Bien évidemment, cette remise en question n’a pas empêché la continuation en parallèle de la tradition canonique du super-héros quasiment irréprochable, ce courant constitue même le plus gros des comics édité, preuve que le lecteur de comics est toujours prêt à faire l’effort d’ignorer que le scénariste lui décrit des situations expressément imaginées pour éliminer toute ambigüité sur les mérites du super-héros.

Ceci posé, il devient possible de voir, dans les parties II et III de cet article, comment Avengers et The Dark Knight s’inspirent de cette démarche minoritaire pour accéder à un public plus large que celui des seuls amateurs de comic-books.

  1. On trouve l’illustration de ce processus dans un autre comics d’Alan Moore, The Killing Joke, où le Joker se demande explicitement pendant combien de temps lui et Batman vont rejouer la mise en scène de leur affrontement… jusqu’à ce que, conscients du caractère artificiel de leur relation, les deux finissent par rire ensemble d’une blague pour quelques instants, renversant ainsi les attentes du lecteur, riant presque aux dépens de celui-ci.

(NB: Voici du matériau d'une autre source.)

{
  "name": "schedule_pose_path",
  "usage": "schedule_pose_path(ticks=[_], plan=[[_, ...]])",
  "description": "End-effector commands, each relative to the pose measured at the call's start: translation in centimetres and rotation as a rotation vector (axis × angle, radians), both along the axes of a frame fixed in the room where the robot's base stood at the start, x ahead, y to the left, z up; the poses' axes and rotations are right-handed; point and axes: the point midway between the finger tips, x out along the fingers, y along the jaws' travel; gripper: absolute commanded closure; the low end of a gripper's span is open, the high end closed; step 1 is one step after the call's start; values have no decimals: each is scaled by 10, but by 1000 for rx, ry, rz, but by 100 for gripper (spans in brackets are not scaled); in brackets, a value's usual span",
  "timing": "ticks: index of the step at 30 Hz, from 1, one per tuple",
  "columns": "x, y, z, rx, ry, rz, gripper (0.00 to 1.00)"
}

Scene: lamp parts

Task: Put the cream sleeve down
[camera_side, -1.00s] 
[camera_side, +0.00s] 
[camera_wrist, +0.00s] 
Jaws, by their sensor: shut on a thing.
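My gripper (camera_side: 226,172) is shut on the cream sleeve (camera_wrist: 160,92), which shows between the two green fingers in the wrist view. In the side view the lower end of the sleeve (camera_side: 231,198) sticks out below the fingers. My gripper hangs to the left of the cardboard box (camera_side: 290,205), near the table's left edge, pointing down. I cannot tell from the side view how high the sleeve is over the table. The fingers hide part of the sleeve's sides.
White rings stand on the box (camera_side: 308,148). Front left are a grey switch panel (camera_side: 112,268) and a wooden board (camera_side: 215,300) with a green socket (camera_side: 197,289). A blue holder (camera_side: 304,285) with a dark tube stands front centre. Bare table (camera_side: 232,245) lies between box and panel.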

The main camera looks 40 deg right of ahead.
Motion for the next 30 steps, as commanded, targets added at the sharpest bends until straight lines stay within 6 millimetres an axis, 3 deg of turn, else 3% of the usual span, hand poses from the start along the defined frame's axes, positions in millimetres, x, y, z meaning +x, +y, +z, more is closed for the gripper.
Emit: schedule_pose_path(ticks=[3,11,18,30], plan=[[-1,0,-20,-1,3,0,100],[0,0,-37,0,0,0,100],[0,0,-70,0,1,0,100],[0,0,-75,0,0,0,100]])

  2. Autant le terme « héros » laisse la possibilité d’une ambigüité morale puisqu’il peut parfois désigner uniquement le protagoniste principal d’une histoire, sans faire de présupposé sur ses valeurs et son éthique, autant le terme « super-héros » indique (sauf exceptions à prendre au second degré) le rejet du moindre doute sur la morale du personnage.
  3. Un bon exemple de ce consentement se trouve dans les podcasts d’Atop The Fourth Wall, qui ont pour but de dénoncer les mauvais comics, dans lesquels Lewis Lovhaug reproche très régulièrement aux scénaristes de minimiser le mérite et le prestige des super-héros. La démarche est claire : il attend qu’on lui présente des super-héros infaillibles.